The steady state acts like gravity because, whatever the parents’ income, the child’s income will be drawn closer to the steady state. So, if the parents earn more than $68,400, the kids will earn relatively less than the parents (and closer to the future equivalent of $68,400). If the parents earn less than $68,400, the kids will earn relatively more than the parents (and closer to the future equivalent of $68,400).

When we look at only Black families, the steady state for them is at the 35th percentile of everyone. That is currently a family income of $46,800 per year. So, if a Black family earns $50,000 or $60,000, they can expect their kids to earn relatively less than their parents (and closer to the future equivalent of $46,800).

For White families, the steady state is the 54th percentile or $75,000. So, if a White family earns $50,000 or $60,000 or even $70,000, they can expect their kids to earn relatively more than their parents (and closer to the future equivalent of $75,000).

So, as you can see, a racial disparity exists. It is significant — Black families at the steady state take home $21,600 less than expected. And, because the average Black family income is already close to that steady state, it is not improving.

These regretful numbers are nearly identical for Native Americans. Hispanics are close to the average American, with a steady state at the 48th percentile or $65,000. Asian Americans have a steady state at the 57th percentile or $80,400. (The higher value for Asian Americans seems to be a result of immigrant parents. When the data is restricted to American-born parents, the steady state is close to that of White families.)

The steady state is useful to show there is a problem and the problem is persistent. The researchers looked deeper to find the causes. Some of the effect is due to marriage rates. A two-income family usually earns more than a single-income family and the Black children’s families are 30% less likely to contain a married couple, for all levels of their childhood family income. (I don’t find this surprising because that the same study showed that Black men are 3 times more likely to be incarcerated and a much-less-rigorous study indicated that Black women on the dating website OkCupid have a harder time meeting someone than women of other races.)

But the marriage rate is not the only cause of lower income in the Black children’s families. When the researchers compared the incomes of Black men and women to White men and women: they found that while Black women earn as much as White women, Black men earn much less than White men. The difference between the incomes of Black men and White men are visible in the graphic below. For men whose parents earn $25,000 per year, Black men are likely to earn less than their parents, and White men more.

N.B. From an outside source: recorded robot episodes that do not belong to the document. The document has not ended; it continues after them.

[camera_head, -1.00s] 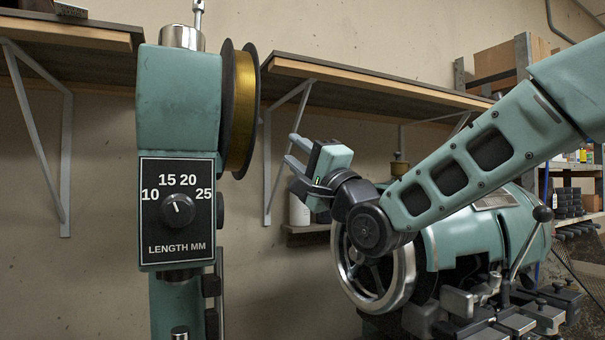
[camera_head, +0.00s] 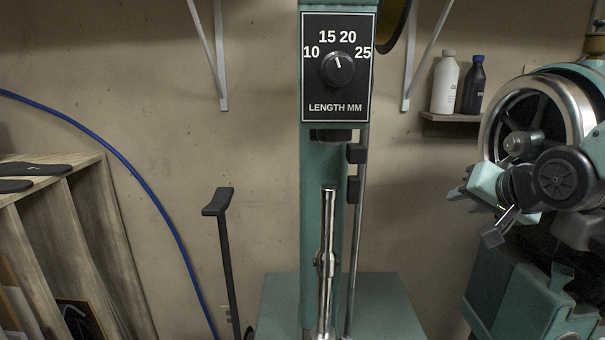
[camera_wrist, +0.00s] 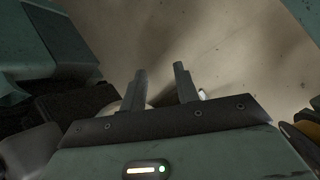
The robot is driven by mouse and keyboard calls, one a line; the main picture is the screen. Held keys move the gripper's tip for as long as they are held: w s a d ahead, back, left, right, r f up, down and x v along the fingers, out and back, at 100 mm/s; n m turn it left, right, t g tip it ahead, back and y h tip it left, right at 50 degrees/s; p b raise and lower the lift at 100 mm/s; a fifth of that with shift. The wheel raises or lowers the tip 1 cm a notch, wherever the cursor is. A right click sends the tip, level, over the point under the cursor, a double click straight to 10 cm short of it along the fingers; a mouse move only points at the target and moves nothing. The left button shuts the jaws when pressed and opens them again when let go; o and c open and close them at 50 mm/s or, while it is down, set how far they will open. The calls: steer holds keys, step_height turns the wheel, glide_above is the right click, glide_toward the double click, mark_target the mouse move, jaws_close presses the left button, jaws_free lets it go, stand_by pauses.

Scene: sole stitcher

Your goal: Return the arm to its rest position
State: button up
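My gripper (camera_head: 477,213) is at the right of the head view, in front of the teal machine's handwheel and apart from the dial post. Its two dark fingers stand apart with nothing between them; the gap also shows in the wrist view (camera_wrist: 161,85). Much of my arm is cut off by the right edge. The teal stitcher post (camera_head: 312,200) stands upright in the middle. Its black length dial (camera_head: 337,68) has its knob mark pointing nearly straight up, slightly left, between 15 and 20.
A white bottle (camera_head: 445,85) and a dark bottle (camera_head: 473,88) stand on a small wall shelf (camera_head: 450,119). The handwheel (camera_head: 574,104) is close behind my gripper. A black lever (camera_head: 226,250), a blue hose (camera_head: 130,170) and a wooden rack (camera_head: 85,200) are left of the post.

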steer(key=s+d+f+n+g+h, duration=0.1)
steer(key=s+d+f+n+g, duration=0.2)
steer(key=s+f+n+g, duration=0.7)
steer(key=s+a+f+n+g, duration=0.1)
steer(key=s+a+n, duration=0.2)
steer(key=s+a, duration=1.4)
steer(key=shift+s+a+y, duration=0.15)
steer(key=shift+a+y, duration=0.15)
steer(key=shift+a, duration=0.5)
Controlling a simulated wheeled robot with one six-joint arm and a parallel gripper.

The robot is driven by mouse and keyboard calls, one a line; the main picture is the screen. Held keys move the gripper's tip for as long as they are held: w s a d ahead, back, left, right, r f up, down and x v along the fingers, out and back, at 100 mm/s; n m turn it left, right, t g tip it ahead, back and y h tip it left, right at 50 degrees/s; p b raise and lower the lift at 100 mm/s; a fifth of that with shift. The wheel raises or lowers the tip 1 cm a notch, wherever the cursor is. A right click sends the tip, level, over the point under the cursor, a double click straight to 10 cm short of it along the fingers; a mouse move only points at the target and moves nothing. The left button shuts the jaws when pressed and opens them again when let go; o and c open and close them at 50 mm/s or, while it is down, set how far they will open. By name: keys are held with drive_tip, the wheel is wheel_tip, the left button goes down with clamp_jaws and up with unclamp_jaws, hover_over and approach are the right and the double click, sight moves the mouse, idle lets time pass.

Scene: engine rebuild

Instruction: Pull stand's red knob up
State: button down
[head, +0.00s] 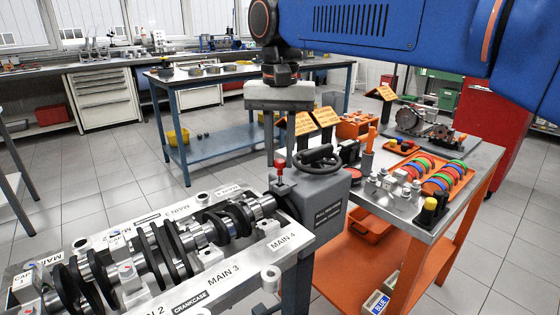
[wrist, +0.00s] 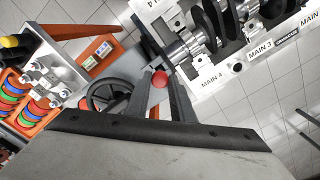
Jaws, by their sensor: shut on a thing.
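The red knob (head: 281,164) sits on a short pin at the left side of the grey stand (head: 318,204), beside the crankcase. My gripper (head: 282,152) points straight down over it, with its fingertips at the knob. In the wrist view the knob (wrist: 159,78) shows as a red round top between the two fingertips of my gripper (wrist: 161,83). The fingers are shut on it. The fingers hide part of the knob's sides. How far the pin is raised is hard to tell.
A black handwheel (head: 317,157) is on the stand, close to the right of my fingers. The crankcase (head: 228,265) with its crankshaft (head: 180,240) lies to the left. An orange bench (head: 440,205) with coloured rings and small parts is to the right.

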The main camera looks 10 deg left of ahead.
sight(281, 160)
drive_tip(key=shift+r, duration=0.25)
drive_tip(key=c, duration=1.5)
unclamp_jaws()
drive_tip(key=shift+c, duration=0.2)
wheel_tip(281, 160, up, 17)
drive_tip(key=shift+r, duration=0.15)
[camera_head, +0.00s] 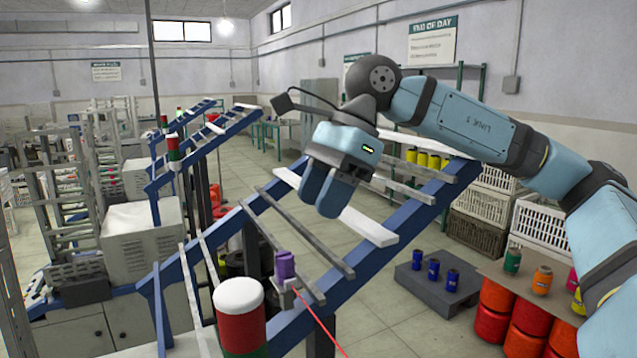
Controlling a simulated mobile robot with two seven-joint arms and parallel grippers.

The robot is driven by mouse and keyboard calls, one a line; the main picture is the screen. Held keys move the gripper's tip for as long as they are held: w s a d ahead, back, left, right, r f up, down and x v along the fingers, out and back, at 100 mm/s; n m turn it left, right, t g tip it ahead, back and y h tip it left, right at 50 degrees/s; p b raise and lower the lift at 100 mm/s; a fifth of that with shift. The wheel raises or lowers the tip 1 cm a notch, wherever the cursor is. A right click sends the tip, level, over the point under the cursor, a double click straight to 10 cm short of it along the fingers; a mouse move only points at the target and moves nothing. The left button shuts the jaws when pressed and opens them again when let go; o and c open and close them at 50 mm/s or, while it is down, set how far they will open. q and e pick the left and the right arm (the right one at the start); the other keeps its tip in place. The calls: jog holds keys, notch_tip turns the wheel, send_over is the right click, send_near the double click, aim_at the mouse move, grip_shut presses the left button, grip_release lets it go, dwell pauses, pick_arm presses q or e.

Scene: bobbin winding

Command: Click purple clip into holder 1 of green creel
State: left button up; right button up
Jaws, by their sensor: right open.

From: https://opportunityinsights.org/wp-content/uploads/2018/04/race_slides.pdf

This lower income by Black men has multiple causes. Black men were more likely to grow up in bad neighborhoods, where kids of all races earned less as adults. But Black men almost always earned less as adults than White men who grew up in the same neighborhood. The study’s authors identified a few places in the country where Black men did as well as White men. These tended to be “low-poverty neighborhoods with low levels of racial bias among whites and high rates of father presence among blacks.” (Racial bias in an area was measured using the residents’ Google searches.) Fewer than 5% of Black men grew up in these good areas, while 63% of White men did.

I was surprised that a man’s adult income was less affected by whether or not his own father was present in his childhood home, than by how many fathers were present in the entire neighborhood. And that the race of the fathers in the neighborhood mattered. Since the presence of Black fathers is important, it is hard not to mention that this very study also showed that Black men are 3 times more likely to be incarcerated.

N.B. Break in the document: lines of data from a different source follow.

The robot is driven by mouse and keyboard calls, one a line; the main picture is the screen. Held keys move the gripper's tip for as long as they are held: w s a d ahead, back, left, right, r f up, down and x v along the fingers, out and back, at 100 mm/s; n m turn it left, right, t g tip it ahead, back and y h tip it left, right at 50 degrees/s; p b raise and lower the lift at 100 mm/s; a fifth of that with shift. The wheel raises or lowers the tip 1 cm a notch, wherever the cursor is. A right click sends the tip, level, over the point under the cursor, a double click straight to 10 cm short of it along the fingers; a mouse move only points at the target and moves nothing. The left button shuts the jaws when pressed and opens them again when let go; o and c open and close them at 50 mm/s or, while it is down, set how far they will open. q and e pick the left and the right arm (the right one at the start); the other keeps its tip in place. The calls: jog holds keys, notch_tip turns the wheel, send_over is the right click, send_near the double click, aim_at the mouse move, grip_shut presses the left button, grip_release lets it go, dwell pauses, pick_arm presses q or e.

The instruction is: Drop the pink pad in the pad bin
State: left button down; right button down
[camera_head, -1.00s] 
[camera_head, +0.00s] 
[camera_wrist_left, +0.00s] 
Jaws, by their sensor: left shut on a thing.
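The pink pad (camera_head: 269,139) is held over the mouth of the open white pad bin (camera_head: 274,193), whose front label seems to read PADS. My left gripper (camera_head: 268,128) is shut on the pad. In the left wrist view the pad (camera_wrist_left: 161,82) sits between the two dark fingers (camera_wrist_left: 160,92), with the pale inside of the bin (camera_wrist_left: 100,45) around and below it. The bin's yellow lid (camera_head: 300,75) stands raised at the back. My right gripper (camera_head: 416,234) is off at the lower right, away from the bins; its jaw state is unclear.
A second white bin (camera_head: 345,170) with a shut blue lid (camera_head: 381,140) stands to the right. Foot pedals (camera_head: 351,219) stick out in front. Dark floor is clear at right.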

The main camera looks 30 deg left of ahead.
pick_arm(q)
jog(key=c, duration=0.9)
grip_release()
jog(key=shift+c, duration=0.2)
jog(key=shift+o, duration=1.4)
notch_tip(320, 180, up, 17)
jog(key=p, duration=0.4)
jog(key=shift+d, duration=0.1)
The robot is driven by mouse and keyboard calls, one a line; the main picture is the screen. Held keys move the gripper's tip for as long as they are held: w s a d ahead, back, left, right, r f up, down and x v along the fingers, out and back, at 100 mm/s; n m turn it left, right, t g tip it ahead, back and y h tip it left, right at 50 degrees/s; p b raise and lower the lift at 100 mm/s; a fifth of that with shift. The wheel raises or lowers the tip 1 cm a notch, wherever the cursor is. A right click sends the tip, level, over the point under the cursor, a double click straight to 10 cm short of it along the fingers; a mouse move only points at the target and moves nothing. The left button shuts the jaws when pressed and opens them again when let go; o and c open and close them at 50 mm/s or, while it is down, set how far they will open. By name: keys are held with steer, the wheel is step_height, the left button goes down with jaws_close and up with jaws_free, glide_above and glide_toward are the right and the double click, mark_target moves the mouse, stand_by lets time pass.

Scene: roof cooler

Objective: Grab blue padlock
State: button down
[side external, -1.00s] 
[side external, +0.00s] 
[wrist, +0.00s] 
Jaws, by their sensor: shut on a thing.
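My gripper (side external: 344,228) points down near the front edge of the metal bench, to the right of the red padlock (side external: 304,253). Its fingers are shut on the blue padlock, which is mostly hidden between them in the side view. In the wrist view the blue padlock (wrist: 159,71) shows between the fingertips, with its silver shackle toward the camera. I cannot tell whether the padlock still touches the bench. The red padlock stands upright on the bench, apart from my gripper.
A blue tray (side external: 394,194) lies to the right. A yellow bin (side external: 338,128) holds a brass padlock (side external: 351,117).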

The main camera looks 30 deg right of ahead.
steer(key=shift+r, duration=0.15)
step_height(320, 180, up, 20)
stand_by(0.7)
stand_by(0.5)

If we wanted to put a price tag on fixing the disparity, it would require increasing all Black and Native American families income to what the average American would receive, given their parents income. That would lift the average of 15.6 million families to the 45th percentile, or $60,100. The annual cost would be around $207 billion, or roughly $600 per American per year.

The important part is that race has a large economic effect in America. Black and Native American families earn dramatically less than White families, no matter what their parents’ income. And the current trend is that the incomes of those minorities are never going to be equal to Whites’. They will tend to the steady state, which is $21,600 less than it should be if race didn’t matter.